College of Liberal Arts & Social Sciences Theses and Dissertations

Graduation Date

6-2013

Document Type

Thesis

Department/Program Conferring Degree

Women & Gender Studies

Keywords

Rebecca Latimer Felton, women's prison reform movement 1865-1900, Convict lease reform, white supremacy and prison reform, black women prisoners

Abstract

The main argument of this thesis is that The Women's Prison Reform Movement, from 1865-1900, was constructed around both gendered and racial ideologies that linked so-called "proper" womanhood to whiteness and marked black women as subhuman, impure, and unable to be reformed, and that this served to exclude black women from the designation of 'woman' and therefore from the Women's Prison Reform Movement.

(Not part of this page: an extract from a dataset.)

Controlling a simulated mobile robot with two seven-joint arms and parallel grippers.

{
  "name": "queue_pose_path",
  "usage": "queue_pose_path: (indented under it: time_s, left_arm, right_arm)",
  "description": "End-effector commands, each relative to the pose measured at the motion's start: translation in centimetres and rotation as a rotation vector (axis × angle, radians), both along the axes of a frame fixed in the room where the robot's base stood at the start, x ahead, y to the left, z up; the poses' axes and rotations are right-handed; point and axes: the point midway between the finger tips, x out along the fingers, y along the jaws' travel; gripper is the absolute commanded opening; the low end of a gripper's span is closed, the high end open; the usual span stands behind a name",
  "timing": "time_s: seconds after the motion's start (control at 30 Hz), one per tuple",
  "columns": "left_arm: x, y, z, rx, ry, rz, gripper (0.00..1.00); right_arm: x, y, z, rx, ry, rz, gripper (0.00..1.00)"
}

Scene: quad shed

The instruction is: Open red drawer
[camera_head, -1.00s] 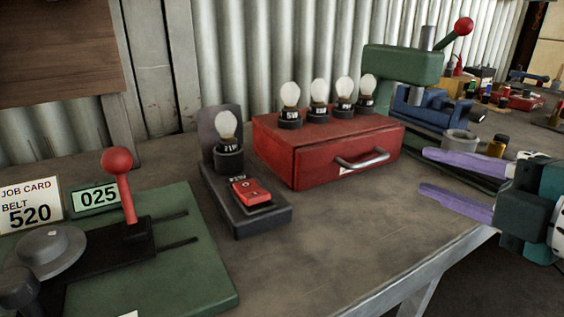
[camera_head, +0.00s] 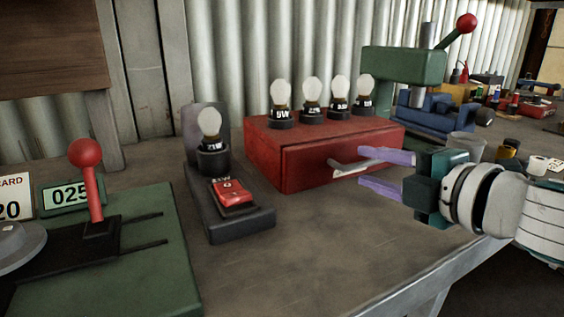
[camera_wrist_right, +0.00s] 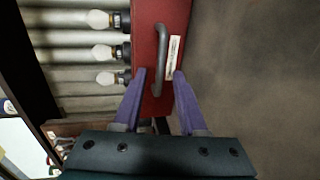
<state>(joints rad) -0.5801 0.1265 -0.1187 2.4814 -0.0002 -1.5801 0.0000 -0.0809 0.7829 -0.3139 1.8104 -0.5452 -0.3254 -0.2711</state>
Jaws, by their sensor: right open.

I also argue that overt acts of racism, as well as systematic white supremacy, were foundational in the movement from the beginning. In a brief examination of the early prison and convict lease system in the Southern United States, I explore how the racial and gendered ideologies surrounding black womanhood, carried over from slavery, affected the treatment of black women in prisons based on both their race and sex. This caused black women to experience mistreatment in a heightened way that neither black men prisoners nor white women prisoners experienced. The racial and gendered ideologies present within the prison and convict lease systems were also present in the formation of the Women's Prison Reform Movement, and therefore the movement excluded black women prisoners. I chose to focus this thesis specifically on the prison and convict lease system in the Southern United States and on the activism of Southern prison reformer Rebecca Latimer Felton. Through the lens of Rebecca Felton's activism I explore how one prominent Southern white woman prison reformer struggled to make sense of certain gendered and racial ideologies and how these ideologies influenced her decision on whether or not to include black women in her prison reform activism.